We have to get to know people who differ from us. Otherwise nothing will change. We don’t need to wait for leaders of government, church, or the punditocracy to do that for us, either. It’s something individuals can do, and if enough of us do it, we’ll see the boundaries start to fade. I guess I am an optimist, but I think that can apply to race relations, or to political divisions.
And someone has to cross the battlefield, as Francis did. He did so over the mean-spirited objections of the papal legate. That’s the way it often is: those who reach out to the enemy find themselves under attack among their own. Sultan al-Kamil also faced anger among his people for being favorably disposed to Egypt’s Christians. I guess that’s why someone once said, “Blessed are the peacemakers.”
CW: What has been the reception of this story? Have you found Catholic or Muslim audiences surprised or pleased or confused by this part of their history?
PM: I’ve spoken to many audiences, and the reception has always been respectful and often, enthusiastic. I’ve written op-eds on the subject that picked up some anti-Islam vitriol in the online comments, but I’ve also gotten some beautiful emails from people about what the story of the saint and the sultan meant to them, from both Christians and Muslims.

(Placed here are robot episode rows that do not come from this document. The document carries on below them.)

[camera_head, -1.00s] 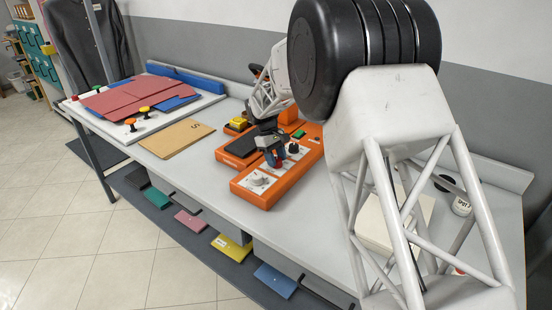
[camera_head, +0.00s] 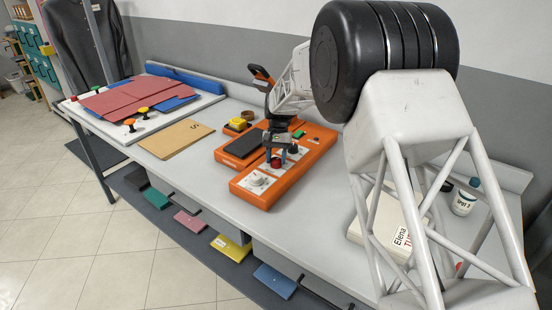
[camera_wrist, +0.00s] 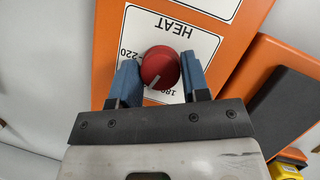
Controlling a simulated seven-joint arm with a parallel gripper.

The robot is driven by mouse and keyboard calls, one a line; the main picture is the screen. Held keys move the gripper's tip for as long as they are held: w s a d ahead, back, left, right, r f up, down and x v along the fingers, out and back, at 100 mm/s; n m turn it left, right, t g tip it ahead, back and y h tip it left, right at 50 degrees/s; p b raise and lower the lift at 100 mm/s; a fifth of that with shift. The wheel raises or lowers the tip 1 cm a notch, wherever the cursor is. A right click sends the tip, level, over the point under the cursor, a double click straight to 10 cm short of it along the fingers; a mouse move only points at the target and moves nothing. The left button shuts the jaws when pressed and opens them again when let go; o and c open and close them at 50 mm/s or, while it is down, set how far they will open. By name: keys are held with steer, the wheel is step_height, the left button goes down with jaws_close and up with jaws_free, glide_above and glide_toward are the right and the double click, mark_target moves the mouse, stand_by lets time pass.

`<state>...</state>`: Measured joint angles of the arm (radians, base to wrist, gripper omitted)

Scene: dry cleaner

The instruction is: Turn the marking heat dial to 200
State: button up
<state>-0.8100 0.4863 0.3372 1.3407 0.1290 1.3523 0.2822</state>
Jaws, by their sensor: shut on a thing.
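The marking heat dial is a round red knob (camera_wrist: 160,68) on a white plate printed HEAT, upside down in the wrist view. Its white pointer line faces down and slightly left there, between the printed 220 at left and the partly covered 180 at lower right. My gripper (camera_wrist: 161,77) is shut on the knob, one blue finger against each side. In the head view the red knob (camera_head: 276,163) shows small below my gripper (camera_head: 280,155), on the orange marking machine (camera_head: 264,198). The 200 print is not visible.
A white knob (camera_head: 258,180) sits on the machine's near panel, and a dark pad (camera_head: 243,145) lies left of my gripper. A yellow button (camera_head: 238,123) stands beyond the pad. A labelled white box (camera_head: 385,232) and a jar (camera_head: 464,202) stand at right, partly behind my arm.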

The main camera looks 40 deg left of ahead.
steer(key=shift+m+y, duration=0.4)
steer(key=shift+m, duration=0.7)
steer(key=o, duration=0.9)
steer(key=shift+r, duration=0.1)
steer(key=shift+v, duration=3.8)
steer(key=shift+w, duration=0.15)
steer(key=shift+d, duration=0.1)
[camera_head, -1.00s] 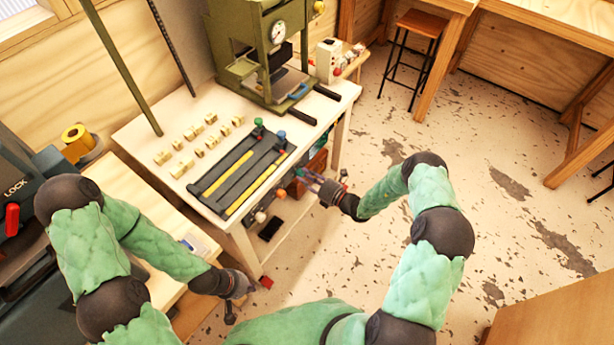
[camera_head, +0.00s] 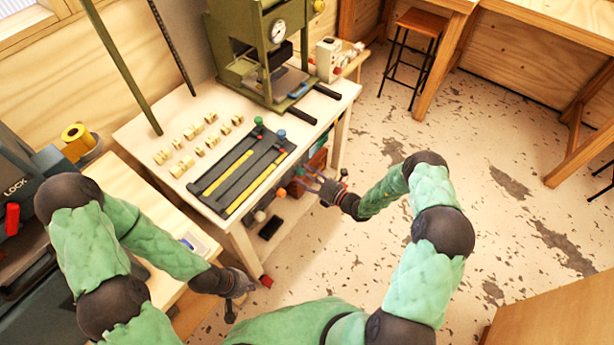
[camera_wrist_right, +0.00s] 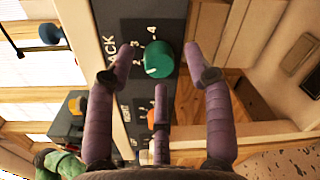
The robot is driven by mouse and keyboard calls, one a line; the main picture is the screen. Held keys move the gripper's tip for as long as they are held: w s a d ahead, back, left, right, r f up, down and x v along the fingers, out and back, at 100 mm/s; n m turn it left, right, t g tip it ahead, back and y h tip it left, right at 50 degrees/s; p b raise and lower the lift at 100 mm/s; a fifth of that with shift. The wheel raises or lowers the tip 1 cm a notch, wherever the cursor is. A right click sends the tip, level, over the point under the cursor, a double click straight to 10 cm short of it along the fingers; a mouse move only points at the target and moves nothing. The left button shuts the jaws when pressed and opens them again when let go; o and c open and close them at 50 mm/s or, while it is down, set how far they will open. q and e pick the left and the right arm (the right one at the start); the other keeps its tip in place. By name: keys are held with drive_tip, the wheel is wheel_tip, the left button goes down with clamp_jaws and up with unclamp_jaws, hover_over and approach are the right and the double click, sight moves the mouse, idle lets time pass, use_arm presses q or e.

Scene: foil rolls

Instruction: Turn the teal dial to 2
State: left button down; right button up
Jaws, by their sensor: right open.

I’ve been touched by the reaction among Muslims, many of whom seemed relieved to find out about this historical encounter. I felt that most of all at the opening of the docudrama, which was in a packed auditorium at George Washington University on the weekend after the presidential election. Hundreds of Muslims were present for the event—it was such an emotional night, to see this story of Muslim-Christian peace presented a few days after a president was elected on anti-Muslim rhetoric, and to be right there in Washington, a few blocks from the White House.